2. Super Bowl XXXVII
The 2003 Super Bowl is the most underrated game in league history. For whatever reason, it has been completely forgotten when the most exciting finishes are named. Through three quarters, the New England Patriots led the Carolina Panthers 14-10. In the fourth quarter alone, the Panthers outscored the Patriots 19-18, making the final score a 32-29 win by the Patriots. The last 15 minutes included an 85-yard touchdown pass to Muhsin Muhammad (the longest offensive play in Super Bowl history), a pair of lead changes, an 11-point comeback by the Panthers, a game-tying score by Ricky Proehl in the final two minutes (the second time in three seasons he tied a Super Bowl with a touchdown catch in the final two minutes), and a near walkoff field goal by Vinatieri.

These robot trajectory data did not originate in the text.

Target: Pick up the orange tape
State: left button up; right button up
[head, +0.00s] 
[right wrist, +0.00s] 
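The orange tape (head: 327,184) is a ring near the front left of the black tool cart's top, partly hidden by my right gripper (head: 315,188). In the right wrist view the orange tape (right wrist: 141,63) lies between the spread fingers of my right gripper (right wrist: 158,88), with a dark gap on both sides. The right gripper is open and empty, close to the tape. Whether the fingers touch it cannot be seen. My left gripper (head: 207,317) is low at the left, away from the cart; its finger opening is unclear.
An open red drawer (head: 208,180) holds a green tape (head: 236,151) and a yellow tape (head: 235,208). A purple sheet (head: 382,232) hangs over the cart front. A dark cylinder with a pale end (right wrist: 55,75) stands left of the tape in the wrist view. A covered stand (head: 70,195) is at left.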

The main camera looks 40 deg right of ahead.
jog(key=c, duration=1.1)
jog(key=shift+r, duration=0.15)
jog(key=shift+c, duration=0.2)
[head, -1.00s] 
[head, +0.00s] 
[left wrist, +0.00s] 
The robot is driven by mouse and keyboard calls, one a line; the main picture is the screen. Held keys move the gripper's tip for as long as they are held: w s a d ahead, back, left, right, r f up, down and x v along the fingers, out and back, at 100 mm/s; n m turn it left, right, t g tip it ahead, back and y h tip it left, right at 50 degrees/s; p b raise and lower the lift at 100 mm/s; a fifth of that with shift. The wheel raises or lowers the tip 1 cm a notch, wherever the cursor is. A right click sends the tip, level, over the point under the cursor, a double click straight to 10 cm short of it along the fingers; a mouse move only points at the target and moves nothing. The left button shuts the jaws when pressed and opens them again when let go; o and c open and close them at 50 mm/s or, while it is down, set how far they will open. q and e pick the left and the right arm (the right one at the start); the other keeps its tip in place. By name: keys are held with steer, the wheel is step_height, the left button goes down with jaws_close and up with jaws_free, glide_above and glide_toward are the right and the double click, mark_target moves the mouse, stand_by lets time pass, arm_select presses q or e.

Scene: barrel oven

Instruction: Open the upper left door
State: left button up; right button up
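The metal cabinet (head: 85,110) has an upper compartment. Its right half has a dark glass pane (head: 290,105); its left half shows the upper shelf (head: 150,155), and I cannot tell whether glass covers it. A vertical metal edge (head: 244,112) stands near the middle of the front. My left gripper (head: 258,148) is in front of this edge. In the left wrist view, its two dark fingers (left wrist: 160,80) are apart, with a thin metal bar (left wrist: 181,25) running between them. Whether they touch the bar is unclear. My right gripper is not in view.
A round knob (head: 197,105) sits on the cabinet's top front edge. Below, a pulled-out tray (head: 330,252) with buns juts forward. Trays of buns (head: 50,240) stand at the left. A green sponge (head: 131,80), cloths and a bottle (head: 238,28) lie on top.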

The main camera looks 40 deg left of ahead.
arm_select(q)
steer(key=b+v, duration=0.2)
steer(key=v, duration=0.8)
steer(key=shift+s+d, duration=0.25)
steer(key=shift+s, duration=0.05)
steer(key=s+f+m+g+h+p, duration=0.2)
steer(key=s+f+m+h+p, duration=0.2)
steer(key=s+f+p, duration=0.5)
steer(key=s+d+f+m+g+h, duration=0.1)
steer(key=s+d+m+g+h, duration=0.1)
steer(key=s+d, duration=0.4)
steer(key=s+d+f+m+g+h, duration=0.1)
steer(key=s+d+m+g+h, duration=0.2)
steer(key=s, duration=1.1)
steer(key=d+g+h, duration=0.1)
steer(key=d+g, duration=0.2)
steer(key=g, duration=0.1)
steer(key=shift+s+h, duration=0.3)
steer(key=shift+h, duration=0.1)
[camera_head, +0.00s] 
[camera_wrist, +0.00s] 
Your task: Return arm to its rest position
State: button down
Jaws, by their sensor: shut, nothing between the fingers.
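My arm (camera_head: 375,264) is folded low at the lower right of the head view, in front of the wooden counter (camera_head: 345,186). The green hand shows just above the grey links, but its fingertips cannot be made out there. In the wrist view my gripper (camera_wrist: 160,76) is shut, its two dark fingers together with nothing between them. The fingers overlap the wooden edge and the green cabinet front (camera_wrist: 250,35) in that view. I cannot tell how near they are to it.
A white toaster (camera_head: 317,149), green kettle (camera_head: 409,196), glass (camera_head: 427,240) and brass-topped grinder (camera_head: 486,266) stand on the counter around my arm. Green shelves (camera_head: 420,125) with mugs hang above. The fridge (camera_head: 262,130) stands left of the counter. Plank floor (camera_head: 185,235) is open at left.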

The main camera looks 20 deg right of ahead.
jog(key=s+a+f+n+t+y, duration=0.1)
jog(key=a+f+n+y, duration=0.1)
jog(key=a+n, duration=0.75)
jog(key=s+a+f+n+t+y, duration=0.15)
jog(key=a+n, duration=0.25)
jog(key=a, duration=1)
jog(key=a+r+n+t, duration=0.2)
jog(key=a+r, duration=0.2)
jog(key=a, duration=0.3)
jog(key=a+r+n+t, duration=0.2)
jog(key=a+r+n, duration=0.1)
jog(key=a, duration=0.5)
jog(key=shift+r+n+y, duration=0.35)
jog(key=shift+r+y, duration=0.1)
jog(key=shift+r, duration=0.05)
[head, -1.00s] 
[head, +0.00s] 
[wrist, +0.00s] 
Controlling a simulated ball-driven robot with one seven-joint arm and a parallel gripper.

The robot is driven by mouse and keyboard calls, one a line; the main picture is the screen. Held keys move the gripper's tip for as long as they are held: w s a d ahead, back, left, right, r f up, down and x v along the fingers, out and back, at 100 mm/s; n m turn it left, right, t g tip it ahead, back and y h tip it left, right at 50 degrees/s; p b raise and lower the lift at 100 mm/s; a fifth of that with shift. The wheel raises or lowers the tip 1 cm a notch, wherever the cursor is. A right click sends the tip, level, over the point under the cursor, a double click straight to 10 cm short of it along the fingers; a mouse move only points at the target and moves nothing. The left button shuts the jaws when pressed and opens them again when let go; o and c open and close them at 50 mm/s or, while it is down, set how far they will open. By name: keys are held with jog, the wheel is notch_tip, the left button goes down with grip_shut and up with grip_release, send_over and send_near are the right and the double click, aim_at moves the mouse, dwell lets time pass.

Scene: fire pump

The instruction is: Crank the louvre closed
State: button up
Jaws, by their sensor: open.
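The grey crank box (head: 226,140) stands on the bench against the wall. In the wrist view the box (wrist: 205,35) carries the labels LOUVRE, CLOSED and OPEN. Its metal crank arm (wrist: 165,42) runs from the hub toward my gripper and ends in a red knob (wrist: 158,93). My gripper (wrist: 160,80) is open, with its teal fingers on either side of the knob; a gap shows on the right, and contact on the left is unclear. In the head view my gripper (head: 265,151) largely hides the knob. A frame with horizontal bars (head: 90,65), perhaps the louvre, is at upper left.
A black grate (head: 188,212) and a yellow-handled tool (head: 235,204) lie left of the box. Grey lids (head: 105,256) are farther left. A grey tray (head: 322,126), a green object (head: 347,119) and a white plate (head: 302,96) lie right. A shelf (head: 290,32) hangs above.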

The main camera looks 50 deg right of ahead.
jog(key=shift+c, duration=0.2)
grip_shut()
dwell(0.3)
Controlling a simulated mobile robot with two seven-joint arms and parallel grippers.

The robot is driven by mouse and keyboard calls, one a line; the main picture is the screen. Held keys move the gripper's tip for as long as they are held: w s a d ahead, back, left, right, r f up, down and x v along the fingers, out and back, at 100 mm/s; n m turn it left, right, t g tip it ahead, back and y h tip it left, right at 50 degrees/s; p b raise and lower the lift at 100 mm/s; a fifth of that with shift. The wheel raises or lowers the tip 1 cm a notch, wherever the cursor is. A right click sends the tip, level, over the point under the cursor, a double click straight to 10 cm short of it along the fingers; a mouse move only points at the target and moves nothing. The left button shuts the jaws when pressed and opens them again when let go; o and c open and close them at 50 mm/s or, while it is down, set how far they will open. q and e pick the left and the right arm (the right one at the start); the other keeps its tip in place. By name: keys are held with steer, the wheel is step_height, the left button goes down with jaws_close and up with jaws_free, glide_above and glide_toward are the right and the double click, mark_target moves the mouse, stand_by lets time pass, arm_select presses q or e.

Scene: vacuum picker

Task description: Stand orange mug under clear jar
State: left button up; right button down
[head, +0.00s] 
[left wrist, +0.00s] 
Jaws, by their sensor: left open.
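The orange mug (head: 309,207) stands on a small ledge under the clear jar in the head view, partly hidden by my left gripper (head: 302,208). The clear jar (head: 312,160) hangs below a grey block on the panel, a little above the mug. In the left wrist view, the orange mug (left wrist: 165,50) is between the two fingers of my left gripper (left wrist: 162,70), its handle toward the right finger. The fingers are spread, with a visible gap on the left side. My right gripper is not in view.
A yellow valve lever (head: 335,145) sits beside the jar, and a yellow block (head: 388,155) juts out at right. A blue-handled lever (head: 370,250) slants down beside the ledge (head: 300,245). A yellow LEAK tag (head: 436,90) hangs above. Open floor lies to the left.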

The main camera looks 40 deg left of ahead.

The MVP went to Tom Brady but in the fourth quarter, Jake Delhomme played as well as any quarterback ever has.
1. The Helmet Catch
There is no play in the history of the NFL more famous than David Tyree's helmet catch in Super Bowl XLII against the New England Patriots. With the New York Giants trailing the undefeated Patriots 14-10, Eli Manning needed to lead the Giants 83 yards in the final three minutes. The highlight of the drive came on 3rd and 5 near midfield when Manning broke out of a pair of Patriots' defensive linemen and heaved the ball downfield. Little-used wide receiver David Tyree outjumped future Hall of Fame safety Rodney Harrison, pressed the ball against his helmet with his right hand, and held on for a 32-yard gain. The Giants scored with 35 seconds to play on a 13-yard touchdown to Plaxico Burress, securing the most dramatic victory in franchise history.